Lines containing the word "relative" are the ones to copy from the records below.

## Start

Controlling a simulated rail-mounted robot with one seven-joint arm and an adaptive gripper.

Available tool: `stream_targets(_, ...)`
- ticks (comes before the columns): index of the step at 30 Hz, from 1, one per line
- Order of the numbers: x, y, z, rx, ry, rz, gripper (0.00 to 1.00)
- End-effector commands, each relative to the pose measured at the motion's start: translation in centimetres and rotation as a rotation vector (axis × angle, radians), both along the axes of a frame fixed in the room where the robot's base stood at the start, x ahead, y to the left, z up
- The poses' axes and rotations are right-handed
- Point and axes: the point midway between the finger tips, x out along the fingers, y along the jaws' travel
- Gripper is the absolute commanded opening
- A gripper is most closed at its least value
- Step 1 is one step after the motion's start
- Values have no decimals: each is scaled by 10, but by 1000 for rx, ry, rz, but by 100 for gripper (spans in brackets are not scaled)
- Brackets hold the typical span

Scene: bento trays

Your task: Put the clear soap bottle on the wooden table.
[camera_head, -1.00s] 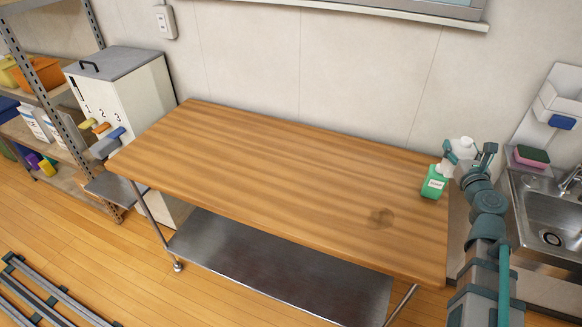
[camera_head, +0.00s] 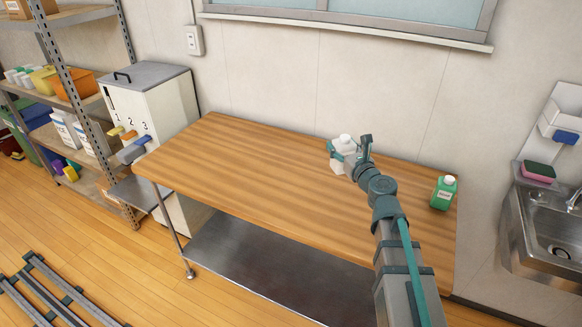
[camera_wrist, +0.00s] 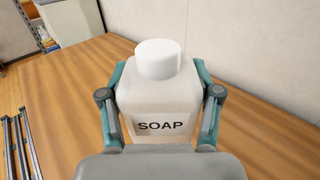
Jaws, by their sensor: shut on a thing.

## End
## Start

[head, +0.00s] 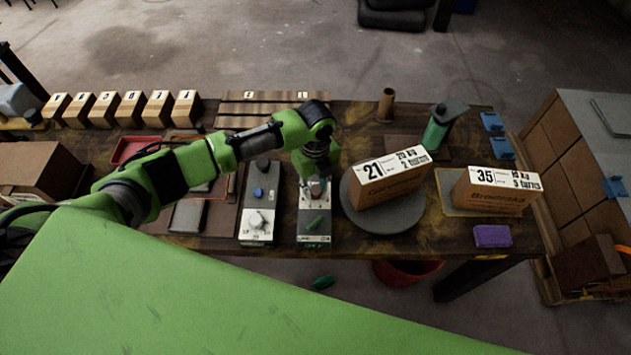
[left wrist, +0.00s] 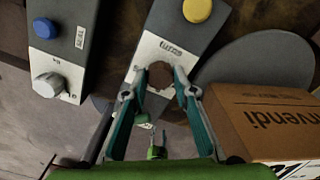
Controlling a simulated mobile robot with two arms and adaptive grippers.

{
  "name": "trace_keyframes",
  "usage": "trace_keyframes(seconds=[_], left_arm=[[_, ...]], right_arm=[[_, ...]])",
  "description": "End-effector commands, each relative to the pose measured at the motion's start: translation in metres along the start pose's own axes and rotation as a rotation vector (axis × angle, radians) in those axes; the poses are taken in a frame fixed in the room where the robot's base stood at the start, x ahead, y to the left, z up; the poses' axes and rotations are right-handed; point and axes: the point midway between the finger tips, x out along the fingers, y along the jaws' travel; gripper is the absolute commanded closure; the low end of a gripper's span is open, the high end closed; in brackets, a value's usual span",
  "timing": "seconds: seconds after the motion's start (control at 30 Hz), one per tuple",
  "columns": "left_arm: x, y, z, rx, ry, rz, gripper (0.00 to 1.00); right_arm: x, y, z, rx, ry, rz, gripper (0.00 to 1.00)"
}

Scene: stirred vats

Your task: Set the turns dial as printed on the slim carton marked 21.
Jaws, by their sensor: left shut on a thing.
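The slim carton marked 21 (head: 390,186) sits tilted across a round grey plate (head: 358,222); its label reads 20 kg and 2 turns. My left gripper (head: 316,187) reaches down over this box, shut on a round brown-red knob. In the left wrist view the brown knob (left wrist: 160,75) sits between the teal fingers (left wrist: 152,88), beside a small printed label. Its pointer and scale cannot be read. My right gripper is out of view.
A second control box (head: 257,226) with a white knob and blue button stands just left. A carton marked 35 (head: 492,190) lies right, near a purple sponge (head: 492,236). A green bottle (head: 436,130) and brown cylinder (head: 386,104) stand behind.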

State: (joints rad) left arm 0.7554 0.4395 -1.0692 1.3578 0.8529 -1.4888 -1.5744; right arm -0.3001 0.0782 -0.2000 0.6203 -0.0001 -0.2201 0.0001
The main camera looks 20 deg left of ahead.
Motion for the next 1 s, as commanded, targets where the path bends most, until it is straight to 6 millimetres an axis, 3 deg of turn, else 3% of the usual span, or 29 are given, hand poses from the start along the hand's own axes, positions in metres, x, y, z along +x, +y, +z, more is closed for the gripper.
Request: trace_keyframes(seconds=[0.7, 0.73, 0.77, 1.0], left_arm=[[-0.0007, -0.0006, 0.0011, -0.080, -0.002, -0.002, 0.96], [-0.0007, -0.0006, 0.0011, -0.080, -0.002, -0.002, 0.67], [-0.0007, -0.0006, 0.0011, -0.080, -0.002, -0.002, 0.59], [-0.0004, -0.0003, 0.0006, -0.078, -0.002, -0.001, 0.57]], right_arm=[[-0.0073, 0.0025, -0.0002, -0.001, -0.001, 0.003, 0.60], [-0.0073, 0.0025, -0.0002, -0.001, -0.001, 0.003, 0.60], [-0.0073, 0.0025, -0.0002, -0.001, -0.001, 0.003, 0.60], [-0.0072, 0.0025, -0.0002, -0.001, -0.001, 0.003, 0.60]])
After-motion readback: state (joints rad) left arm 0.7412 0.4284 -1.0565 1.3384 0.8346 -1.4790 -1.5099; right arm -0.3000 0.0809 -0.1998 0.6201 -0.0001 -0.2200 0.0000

## End

> **Exercise result**:
- End-effector commands, each relative to the pose measured at the motion's start: translation in centimetres and rotation as a rotation vector (axis × angle, radians), both along the axes of a frame fixed in the room where the robot's base stood at the start, x ahead, y to the left, z up
  "description": "End-effector commands, each relative to the pose measured at the motion's start: translation in metres along the start pose's own axes and rotation as a rotation vector (axis × angle, radians) in those axes; the poses are taken in a frame fixed in the room where the robot's base stood at the start, x ahead, y to the left, z up; the poses' axes and rotations are right-handed; point and axes: the point midway between the finger tips, x out along the fingers, y along the jaws' travel; gripper is the absolute commanded closure; the low end of a gripper's span is open, the high end closed; in brackets, a value's usual span",

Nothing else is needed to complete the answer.